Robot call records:

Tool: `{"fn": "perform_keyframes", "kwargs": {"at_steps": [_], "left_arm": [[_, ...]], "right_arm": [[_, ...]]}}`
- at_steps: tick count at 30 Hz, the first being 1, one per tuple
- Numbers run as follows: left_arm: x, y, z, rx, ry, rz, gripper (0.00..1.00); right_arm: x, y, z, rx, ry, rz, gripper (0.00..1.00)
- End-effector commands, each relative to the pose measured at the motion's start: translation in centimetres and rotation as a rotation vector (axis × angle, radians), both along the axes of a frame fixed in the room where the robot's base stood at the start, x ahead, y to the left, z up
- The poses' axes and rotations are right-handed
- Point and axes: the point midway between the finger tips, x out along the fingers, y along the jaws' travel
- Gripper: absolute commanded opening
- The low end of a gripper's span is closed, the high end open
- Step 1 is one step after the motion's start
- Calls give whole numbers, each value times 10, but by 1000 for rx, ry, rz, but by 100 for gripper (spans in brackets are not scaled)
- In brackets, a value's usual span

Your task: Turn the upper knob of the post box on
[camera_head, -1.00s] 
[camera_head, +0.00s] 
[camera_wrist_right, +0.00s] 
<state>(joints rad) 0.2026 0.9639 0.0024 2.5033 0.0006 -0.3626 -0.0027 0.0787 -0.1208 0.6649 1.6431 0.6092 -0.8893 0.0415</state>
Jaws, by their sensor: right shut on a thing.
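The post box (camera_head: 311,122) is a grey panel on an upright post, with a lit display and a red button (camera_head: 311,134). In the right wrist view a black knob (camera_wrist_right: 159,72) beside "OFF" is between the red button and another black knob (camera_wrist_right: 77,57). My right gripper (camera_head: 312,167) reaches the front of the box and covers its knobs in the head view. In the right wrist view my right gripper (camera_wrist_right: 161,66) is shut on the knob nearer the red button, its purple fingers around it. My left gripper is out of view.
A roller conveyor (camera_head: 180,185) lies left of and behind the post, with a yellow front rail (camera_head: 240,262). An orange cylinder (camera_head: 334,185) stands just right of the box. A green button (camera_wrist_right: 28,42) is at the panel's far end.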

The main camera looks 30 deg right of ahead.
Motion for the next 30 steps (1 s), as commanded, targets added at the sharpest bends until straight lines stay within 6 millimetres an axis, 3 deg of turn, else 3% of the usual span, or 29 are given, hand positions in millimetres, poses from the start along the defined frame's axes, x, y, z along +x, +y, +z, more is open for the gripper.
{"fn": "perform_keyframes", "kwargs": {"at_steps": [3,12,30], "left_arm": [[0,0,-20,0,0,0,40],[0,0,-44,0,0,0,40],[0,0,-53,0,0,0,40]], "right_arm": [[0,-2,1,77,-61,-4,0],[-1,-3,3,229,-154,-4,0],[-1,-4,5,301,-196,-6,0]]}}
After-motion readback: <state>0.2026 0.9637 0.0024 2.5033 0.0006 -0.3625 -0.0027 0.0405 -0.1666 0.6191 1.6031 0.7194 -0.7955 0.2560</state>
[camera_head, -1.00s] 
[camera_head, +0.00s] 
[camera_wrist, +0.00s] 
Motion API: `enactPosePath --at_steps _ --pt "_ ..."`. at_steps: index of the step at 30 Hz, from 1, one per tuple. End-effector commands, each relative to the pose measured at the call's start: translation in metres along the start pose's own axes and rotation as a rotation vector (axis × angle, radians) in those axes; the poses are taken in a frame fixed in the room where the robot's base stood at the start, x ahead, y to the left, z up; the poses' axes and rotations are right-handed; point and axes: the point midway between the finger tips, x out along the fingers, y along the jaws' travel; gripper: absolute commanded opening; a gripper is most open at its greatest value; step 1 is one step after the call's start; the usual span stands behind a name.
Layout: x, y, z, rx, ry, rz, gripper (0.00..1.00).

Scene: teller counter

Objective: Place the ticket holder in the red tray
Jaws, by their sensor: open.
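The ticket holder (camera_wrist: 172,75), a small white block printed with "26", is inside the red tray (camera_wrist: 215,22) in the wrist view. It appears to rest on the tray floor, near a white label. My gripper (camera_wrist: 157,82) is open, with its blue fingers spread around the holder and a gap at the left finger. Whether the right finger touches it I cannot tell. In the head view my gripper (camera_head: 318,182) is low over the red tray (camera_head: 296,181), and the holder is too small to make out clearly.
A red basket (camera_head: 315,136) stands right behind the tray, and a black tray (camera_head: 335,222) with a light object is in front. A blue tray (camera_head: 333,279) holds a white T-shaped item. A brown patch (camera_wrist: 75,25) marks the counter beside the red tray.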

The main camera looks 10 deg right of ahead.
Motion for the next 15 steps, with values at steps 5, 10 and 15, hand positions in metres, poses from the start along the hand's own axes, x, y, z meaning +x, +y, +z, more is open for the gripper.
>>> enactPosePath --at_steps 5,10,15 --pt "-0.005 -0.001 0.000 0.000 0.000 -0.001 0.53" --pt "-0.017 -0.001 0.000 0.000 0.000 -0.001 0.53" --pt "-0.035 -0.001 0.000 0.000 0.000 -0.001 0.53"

* * *

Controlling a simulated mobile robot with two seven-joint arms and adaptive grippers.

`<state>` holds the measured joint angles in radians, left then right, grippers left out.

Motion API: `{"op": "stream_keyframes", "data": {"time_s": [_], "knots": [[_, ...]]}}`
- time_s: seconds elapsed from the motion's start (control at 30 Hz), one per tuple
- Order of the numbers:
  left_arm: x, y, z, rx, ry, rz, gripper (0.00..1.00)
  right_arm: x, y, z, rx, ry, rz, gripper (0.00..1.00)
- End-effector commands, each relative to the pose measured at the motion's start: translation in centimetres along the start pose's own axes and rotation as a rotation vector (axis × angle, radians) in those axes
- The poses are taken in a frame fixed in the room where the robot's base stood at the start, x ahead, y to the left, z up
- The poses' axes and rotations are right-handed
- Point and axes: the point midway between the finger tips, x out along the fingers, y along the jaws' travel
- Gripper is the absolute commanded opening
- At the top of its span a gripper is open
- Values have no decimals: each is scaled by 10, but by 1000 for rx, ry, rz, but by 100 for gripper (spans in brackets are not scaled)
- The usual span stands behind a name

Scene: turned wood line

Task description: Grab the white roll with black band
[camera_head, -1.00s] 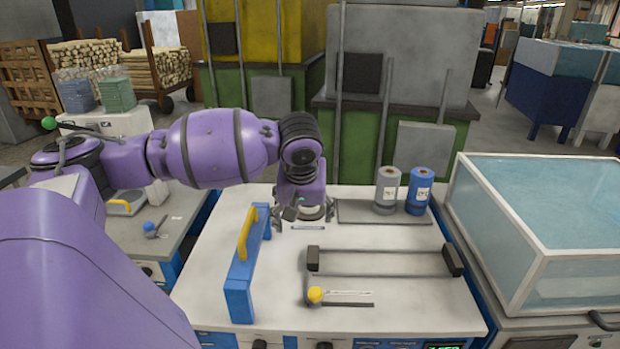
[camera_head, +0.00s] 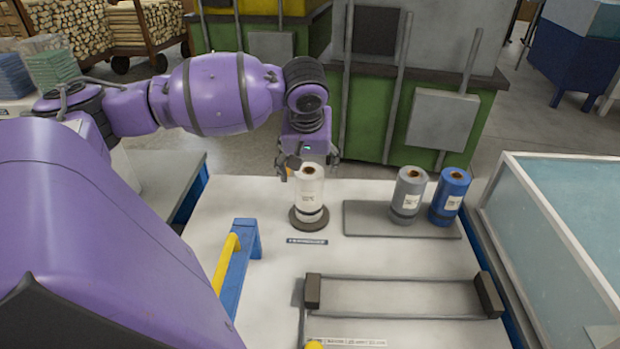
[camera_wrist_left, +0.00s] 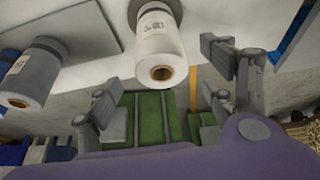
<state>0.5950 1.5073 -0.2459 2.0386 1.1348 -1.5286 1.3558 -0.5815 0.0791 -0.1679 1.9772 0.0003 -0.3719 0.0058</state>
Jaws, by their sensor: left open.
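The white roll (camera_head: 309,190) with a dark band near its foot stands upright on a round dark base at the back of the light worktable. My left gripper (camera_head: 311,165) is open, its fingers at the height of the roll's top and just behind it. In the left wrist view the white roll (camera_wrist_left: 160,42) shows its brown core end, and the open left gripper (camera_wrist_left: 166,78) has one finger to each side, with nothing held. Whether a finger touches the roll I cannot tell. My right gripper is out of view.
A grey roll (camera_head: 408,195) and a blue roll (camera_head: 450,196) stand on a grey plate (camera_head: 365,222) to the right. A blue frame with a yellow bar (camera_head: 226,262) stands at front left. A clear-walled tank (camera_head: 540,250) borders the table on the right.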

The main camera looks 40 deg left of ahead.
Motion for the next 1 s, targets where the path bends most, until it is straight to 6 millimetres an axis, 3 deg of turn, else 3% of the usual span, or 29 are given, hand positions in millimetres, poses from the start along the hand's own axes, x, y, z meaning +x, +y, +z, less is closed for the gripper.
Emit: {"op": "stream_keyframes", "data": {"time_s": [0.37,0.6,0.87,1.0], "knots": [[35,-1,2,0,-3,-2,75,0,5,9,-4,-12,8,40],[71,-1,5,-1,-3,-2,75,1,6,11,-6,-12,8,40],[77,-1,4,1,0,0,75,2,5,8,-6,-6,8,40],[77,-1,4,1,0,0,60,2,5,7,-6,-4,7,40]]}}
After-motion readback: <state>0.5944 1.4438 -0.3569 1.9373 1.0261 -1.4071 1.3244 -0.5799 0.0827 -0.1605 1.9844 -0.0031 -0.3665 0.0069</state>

---

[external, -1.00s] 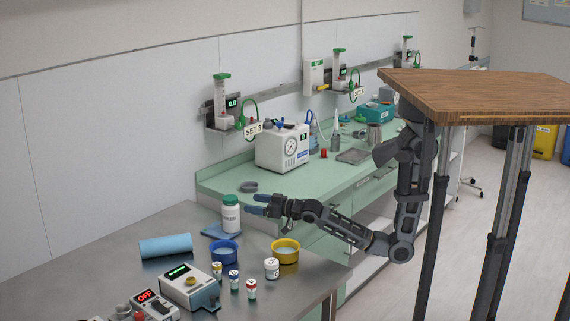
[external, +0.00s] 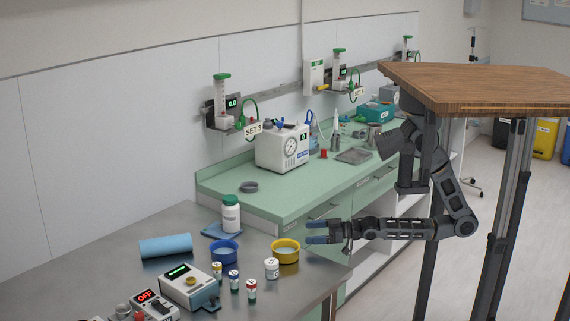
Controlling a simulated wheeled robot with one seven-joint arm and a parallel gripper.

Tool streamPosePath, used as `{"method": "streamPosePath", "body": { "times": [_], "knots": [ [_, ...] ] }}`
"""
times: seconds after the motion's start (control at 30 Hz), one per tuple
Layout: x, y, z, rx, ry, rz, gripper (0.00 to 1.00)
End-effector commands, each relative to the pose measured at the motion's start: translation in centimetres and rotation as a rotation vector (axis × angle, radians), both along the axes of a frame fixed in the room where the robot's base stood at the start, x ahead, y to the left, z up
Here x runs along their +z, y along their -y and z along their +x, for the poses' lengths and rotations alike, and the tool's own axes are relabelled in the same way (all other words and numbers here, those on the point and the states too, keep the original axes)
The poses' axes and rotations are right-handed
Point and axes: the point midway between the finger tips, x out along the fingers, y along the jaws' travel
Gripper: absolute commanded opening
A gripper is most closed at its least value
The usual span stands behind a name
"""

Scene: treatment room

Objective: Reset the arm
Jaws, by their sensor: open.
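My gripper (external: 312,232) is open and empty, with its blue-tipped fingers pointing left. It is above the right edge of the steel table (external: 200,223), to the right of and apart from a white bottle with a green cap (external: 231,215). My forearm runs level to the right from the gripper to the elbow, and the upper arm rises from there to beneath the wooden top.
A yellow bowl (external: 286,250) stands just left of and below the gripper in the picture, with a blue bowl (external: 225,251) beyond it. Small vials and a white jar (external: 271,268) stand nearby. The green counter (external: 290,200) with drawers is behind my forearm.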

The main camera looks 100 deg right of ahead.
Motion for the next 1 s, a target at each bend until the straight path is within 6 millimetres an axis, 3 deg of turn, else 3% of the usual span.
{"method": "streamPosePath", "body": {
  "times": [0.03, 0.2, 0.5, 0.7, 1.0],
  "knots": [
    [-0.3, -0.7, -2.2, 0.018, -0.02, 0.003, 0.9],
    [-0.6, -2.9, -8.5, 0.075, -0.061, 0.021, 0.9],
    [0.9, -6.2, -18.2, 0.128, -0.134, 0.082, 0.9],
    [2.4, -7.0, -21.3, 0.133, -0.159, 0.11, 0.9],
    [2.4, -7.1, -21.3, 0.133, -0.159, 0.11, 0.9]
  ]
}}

• Task directions:
Using the entries above, extract exactly the lines from the one that contains "Task description: Grab" through the one that contains "<state>0.5950 1.5073 -0.2459". Do not carry over any pictures.

• Reply:
Task description: Grab the white roll with black band
[camera_head, -1.00s] 
[camera_head, +0.00s] 
[camera_wrist_left, +0.00s] 
<state>0.5950 1.5073 -0.2459 2.0386 1.1348 -1.5286 1.3558 -0.5815 0.0791 -0.1679 1.9772 0.0003 -0.3719 0.0058</state>

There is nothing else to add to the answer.